Inc.: Running a successful small business isn’t about fancy accelerators, outsize fundraises, or rocket-ship growth. It’s about community.
That’s according to Lin-Manuel Miranda, the Hamilton creator and co-star who wrote his first musical, In the Heights, about a series of struggling small businesses. Miranda, who was speaking alongside American Express CMO Elizabeth Rutledge at the 2019 Fast Company Innovation Festival in New York City on Friday, recently became a small-business owner himself: In January, he and a group of friends bought the Drama Book Shop, a bookstore in Manhattan that had shuttered because of rent hikes.
Miranda acknowledged the struggles most entrepreneurs must face. He plans to reopen the store in March, but is keenly aware of what he’s up against. “We’re opening a bookstore,” he said. “In a post-Kindle America. In 2020. In Manhattan–in Midtown!”
His blueprint for success: Focus on cultivating a loyal customer base–even a small one– by giving them something large corporations don’t provide. In the case of the Drama Book Shop, Miranda said, that probably isn’t the books. “There’s an appetite for this as a center. As a place where people gather,” he noted. “And then on top of that, we’re going to serve coffee–which is the one thing the Drama Book Shop didn’t [previously] do.”

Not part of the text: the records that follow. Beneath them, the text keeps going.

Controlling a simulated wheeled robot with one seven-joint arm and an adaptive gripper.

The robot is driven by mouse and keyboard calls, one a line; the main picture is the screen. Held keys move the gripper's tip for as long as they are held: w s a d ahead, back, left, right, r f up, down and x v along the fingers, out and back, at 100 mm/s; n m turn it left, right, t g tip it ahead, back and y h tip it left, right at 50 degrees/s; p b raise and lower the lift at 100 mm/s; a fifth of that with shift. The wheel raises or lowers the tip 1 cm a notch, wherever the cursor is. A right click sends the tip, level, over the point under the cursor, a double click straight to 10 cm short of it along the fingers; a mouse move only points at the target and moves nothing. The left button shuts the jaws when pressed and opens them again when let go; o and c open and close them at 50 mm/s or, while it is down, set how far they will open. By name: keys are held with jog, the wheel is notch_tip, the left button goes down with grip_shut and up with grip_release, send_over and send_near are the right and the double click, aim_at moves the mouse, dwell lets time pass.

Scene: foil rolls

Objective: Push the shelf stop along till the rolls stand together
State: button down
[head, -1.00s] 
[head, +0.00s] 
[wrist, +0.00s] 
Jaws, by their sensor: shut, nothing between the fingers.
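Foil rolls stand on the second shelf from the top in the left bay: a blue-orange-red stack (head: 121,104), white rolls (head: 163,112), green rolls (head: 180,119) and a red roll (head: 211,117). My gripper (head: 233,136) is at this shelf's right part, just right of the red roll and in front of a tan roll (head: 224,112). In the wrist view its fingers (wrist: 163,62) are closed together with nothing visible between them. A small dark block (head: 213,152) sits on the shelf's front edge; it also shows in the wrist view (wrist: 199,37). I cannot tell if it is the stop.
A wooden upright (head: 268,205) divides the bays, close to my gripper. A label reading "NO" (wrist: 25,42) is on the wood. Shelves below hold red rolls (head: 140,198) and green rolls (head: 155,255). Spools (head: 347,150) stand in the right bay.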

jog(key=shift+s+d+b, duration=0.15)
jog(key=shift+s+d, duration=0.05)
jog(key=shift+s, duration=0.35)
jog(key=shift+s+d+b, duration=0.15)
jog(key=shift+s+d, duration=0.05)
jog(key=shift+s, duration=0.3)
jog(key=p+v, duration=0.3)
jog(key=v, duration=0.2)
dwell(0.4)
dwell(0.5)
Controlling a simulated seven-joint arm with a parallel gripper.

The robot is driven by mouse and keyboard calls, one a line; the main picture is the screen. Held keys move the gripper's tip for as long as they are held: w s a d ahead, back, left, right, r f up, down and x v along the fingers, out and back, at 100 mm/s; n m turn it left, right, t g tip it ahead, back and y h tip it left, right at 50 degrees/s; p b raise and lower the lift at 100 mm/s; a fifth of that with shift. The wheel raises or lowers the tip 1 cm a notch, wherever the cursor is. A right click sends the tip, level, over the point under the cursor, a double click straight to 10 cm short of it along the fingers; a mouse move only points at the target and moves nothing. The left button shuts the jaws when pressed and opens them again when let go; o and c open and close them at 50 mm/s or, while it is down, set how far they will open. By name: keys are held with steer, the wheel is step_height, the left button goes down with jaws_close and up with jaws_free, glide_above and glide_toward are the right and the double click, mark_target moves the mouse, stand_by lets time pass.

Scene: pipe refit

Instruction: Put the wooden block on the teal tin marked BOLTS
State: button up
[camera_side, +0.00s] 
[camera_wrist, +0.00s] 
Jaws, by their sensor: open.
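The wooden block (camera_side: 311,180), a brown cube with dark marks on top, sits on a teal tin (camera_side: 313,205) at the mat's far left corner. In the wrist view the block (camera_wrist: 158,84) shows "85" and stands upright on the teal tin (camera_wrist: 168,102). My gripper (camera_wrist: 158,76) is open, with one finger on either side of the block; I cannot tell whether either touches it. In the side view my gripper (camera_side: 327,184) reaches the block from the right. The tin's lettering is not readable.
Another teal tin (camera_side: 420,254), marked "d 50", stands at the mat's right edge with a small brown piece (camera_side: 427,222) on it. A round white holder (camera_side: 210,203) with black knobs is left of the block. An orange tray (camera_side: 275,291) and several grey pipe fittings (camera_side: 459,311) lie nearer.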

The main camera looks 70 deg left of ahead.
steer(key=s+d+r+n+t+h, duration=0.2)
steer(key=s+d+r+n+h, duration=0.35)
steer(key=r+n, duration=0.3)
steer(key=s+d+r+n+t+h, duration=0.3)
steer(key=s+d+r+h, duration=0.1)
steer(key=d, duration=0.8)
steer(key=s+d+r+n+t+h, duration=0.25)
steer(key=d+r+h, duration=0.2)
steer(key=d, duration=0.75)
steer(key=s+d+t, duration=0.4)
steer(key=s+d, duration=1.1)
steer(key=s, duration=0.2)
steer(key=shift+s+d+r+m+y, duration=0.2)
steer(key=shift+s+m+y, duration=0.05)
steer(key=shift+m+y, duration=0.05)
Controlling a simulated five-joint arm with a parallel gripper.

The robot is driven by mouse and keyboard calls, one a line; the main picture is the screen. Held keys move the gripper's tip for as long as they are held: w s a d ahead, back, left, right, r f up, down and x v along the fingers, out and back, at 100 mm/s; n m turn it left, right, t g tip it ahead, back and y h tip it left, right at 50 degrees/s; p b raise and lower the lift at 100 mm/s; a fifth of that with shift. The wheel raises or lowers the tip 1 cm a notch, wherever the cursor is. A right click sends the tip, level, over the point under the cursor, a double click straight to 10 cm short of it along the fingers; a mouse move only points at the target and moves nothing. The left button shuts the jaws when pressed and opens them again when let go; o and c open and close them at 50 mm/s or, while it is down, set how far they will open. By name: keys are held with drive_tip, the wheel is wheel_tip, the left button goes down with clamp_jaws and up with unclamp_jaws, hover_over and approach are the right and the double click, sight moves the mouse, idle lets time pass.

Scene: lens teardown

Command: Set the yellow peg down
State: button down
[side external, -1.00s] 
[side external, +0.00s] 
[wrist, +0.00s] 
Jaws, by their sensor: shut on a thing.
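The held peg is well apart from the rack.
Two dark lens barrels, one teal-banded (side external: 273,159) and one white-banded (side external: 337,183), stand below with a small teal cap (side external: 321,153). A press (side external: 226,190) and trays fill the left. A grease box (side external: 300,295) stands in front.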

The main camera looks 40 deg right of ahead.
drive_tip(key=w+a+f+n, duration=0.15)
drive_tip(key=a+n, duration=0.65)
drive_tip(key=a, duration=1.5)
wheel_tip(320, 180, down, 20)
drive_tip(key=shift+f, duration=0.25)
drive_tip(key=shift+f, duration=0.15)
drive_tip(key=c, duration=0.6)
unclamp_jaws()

During his remarks, Miranda also drew a parallel between entrepreneurship and the creative process that led to the success of projects like Hamilton. The key to making your ideas work, he said, is to find powerful collaborators. “The biggest head start I had in this industry was meeting [Hamilton and In the Heights director] Tommy Kail at 22, instead of meeting Tommy Kail at 30,” Miranda said. “He was someone who said to me, ‘Let’s just meet every Friday and bring in what you can. Write something for us to talk about on Friday.'”
He added, “Having that person outside of your own brain to hold you accountable is what kept us working on Heights. It was that creation of community.”